To sum up, this newsletter is a call to attention to the most important recommendations of the Task Force on the Quality of Undergraduate Education in 2017, namely “to develop an updated and rigorous comprehensive teaching evaluation process”. To date, the student evaluation survey has been redesigned and has gone through several iterations after feedback from a great many stakeholders. Right now, it is in the senate awaiting approval. Our real challenge is to establish a quality process for peer review of teaching at AUC. I hope that most departments/schools will join me in adopting and institutionalizing one such program that would be worthy of our faculty and our profession.
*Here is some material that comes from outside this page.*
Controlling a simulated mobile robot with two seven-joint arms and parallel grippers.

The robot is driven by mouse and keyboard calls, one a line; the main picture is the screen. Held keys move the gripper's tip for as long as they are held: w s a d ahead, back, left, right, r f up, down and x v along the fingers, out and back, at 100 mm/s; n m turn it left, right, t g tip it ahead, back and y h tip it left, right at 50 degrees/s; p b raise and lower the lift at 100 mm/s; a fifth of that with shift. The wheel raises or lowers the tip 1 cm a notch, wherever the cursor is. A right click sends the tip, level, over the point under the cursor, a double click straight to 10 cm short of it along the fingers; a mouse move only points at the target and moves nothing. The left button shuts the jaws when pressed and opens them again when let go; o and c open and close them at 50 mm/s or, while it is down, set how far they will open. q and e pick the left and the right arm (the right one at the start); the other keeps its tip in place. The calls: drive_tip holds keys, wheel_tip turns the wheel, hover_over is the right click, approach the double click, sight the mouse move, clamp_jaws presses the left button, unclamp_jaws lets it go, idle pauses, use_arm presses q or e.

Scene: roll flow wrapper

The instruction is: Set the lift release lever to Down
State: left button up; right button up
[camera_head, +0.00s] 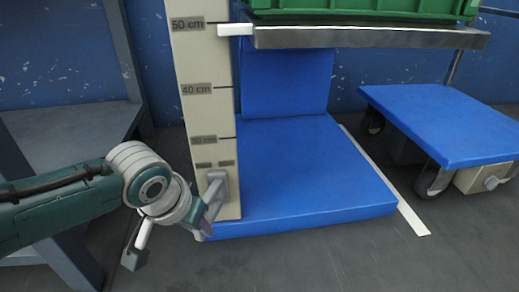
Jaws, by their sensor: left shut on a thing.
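The lift release lever (216,184) is a grey handle low on the front of the beige lift column (203,110). Two small dark labels sit just above it, too small to read. My left gripper (207,215) reaches in from the left and is shut on the lever at the column's foot. The fingers and the lever's lower end overlap, so the exact grip is partly hidden. The lever's setting cannot be read. My right gripper is not in view.
A grey platform (370,38) carrying a green crate (365,8) is raised beside the column, near the 50 cm mark. A blue base (310,170) lies below it. A blue wheeled cart (445,120) stands right. A grey bench (70,135) stands left.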

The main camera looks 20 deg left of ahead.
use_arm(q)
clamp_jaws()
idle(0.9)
In the next few weeks the Center for Learning and Teaching will be offering one-hour workshops for faculty interested in serving as Peer Observers for their departments and for others. It is my hope that Chairs will encourage a couple of their faculty to take advantage of this opportunity.

References

Benton, S.L. & Cashin, W.E. (2011). IDEA Paper No. 50: Student ratings of teaching: A summary of research and literature. The IDEA Center Retrieved from https://www.researchgate.net/publication/308904846_IDEA_Paper_No_50_Student_ratings_of_teaching_A_summary_of_research_and_liter ature

Horstein, H.H. (2017). Student evaluation of teaching are inadequate assessment tools for evaluating faculty performance. Cogent Education, 4(1). DOI: https://doi.org/10.1080/2331186X.2017.1304016

Rowan, S., Newness, E.J., Tetradis, S., et al. (2017). Should student evaluation of teaching play a significant role in the formal assessment of dental faculty? Two viewpoints. Journal of Dental Education 81(11): pp. 1362–72.

Stark, P. B., & Freishtat, R. (2014). An evaluation of course evaluations. ScienceOpen Research. DOI: 10.14293/S2199-1006.1.SQR- EDU.AOFRQA.v1Stark.

Uttl, B., White, C. A., & Gonzalez, D. W. (2016). Meta-analysis of faculty’s teaching effectiveness: Student evaluation of teaching ratings and student learning are not related. Studies in Educational Evaluation, pp. 54, 22–42.